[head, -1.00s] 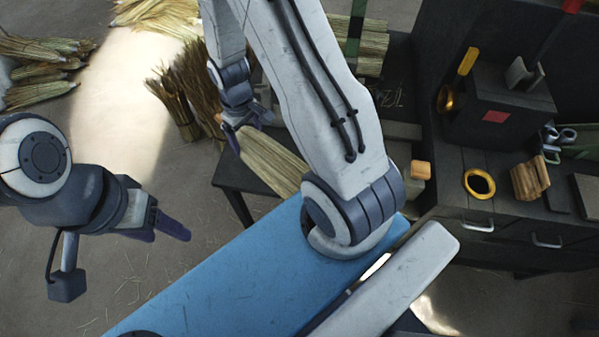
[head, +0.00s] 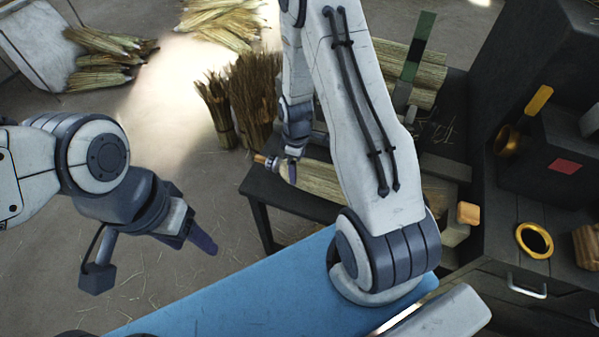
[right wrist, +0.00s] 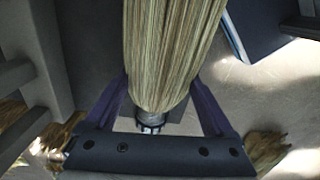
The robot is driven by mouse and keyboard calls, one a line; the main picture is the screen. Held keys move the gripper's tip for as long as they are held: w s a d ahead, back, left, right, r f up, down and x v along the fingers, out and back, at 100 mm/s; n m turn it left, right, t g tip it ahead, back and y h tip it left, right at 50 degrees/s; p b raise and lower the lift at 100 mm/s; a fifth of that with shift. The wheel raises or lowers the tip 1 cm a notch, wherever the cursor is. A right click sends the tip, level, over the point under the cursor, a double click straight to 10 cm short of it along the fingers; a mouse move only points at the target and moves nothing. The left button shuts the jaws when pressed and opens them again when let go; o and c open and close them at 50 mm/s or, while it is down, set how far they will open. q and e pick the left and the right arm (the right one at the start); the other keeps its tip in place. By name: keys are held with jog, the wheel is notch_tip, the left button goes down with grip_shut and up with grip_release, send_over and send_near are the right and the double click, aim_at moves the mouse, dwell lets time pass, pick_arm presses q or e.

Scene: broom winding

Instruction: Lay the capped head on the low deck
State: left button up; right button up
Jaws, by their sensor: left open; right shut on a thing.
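The capped head is a pale straw bundle (head: 325,180) with a light tapered shoulder and a small orange-brown end at its left in the head view. In the right wrist view its straw (right wrist: 172,45) runs away from me, with a metallic cap (right wrist: 151,123) at the near end. My right gripper (head: 292,168) is shut on it near the capped end, over the low deck (head: 285,196), a dark low table. My arm hides part of the bundle, and I cannot tell whether it touches the deck. My left gripper (head: 200,235) is open and empty over the floor.
A blue panel (head: 240,290) lies in front of the deck. A grey-brown block (head: 445,168) and straw bundles (head: 425,75) are behind my right arm. A dark cabinet with a gold ring (head: 534,240) stands at right. Upright straw bundles (head: 250,95) stand behind the deck.

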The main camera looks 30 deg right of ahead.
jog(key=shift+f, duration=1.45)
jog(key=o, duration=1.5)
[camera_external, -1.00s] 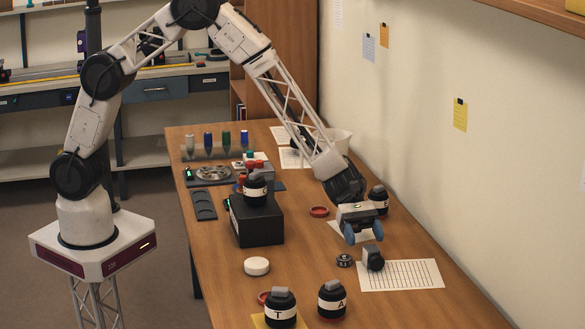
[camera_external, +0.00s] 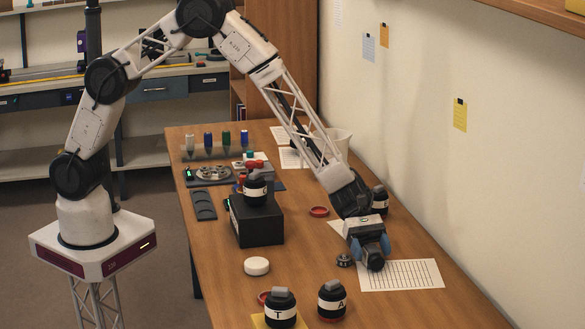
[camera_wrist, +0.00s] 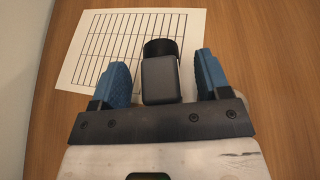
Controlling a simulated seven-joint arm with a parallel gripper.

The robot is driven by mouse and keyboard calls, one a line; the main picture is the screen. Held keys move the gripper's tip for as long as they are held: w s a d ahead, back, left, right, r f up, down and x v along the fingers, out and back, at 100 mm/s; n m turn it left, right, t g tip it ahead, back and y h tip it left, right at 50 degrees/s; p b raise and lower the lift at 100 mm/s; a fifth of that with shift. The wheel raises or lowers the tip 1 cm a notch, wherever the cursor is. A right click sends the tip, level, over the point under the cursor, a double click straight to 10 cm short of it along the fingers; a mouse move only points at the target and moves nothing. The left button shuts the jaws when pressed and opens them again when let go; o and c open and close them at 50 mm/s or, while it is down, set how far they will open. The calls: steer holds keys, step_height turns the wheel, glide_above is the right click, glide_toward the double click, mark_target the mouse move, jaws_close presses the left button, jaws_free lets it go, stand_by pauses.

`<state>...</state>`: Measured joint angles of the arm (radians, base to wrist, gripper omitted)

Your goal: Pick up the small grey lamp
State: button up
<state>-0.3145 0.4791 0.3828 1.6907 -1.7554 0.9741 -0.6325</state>
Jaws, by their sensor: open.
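The small grey lamp (camera_wrist: 161,76) is a dark grey block with a round black head. In the wrist view it lies between the two blue fingers of my gripper (camera_wrist: 161,80), with a gap on each side. In the external view the lamp (camera_external: 375,263) is partly hidden by my gripper (camera_external: 371,249), which is low over the table at it. My gripper is open, its fingers apart and not seen touching the lamp.
A gridded white sheet (camera_external: 415,275) lies beside the lamp. A small dark round part (camera_external: 344,260) sits just left of it. Black jars (camera_external: 332,300) stand toward the front, and a white round lid (camera_external: 256,266) lies left.

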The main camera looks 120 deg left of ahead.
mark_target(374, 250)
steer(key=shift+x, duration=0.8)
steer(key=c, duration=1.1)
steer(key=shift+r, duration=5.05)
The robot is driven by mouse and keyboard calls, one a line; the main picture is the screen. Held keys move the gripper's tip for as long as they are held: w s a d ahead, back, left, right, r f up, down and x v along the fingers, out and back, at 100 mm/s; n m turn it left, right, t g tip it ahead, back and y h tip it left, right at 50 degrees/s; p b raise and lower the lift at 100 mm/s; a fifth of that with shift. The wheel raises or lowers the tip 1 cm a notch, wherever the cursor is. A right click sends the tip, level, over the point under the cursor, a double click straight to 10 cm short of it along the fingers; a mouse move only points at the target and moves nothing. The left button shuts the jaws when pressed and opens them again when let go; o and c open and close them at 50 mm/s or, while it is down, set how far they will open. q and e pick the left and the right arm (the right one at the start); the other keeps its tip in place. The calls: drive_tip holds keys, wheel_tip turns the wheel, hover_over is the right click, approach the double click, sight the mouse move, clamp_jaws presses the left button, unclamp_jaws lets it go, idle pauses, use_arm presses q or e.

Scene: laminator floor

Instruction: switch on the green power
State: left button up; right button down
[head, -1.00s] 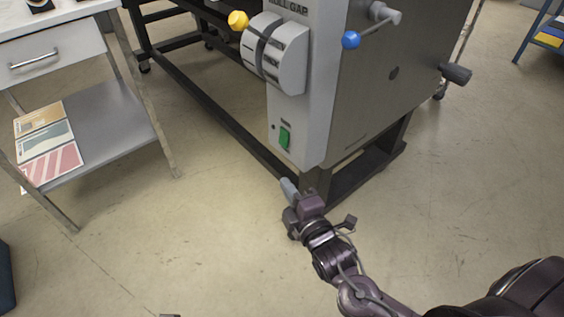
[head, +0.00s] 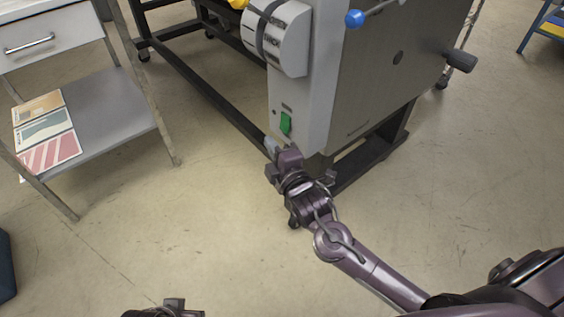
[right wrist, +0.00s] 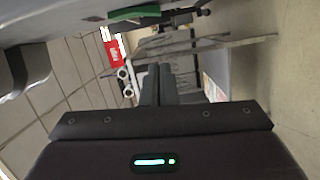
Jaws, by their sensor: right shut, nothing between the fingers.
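The green power switch (head: 286,123) is a small upright green rocker low on the grey front panel of the laminator (head: 305,100). It also shows in the right wrist view (right wrist: 134,13) as a green strip at the top edge. My right gripper (head: 271,146) is shut and empty, just below and slightly left of the switch, with a small gap between them. Its closed fingers show in the right wrist view (right wrist: 157,85). A part of my left gripper (head: 168,308) shows at the bottom edge of the head view; its fingers cannot be made out.
Above the switch are a grey roll-gap dial (head: 278,38), a yellow knob (head: 238,3) and a blue knob (head: 354,19). A table with a drawer and shelf (head: 110,105) stands at left, with printed sheets (head: 46,132) on the shelf. The floor between is clear.

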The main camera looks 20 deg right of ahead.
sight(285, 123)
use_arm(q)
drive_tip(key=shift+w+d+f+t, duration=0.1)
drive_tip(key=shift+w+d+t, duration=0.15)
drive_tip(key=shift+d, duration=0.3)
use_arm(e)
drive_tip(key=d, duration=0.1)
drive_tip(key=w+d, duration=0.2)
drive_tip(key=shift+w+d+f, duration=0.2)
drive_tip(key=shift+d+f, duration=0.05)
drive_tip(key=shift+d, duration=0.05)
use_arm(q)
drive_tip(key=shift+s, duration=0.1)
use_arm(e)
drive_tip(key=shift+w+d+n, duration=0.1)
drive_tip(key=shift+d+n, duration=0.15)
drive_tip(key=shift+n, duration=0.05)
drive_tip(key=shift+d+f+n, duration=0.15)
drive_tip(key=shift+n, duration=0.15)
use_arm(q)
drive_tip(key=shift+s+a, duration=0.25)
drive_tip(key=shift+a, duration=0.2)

────────────────────────────────────────

Check each line of the data above for the string "Scene", then report how many lines have it, with no other words.

2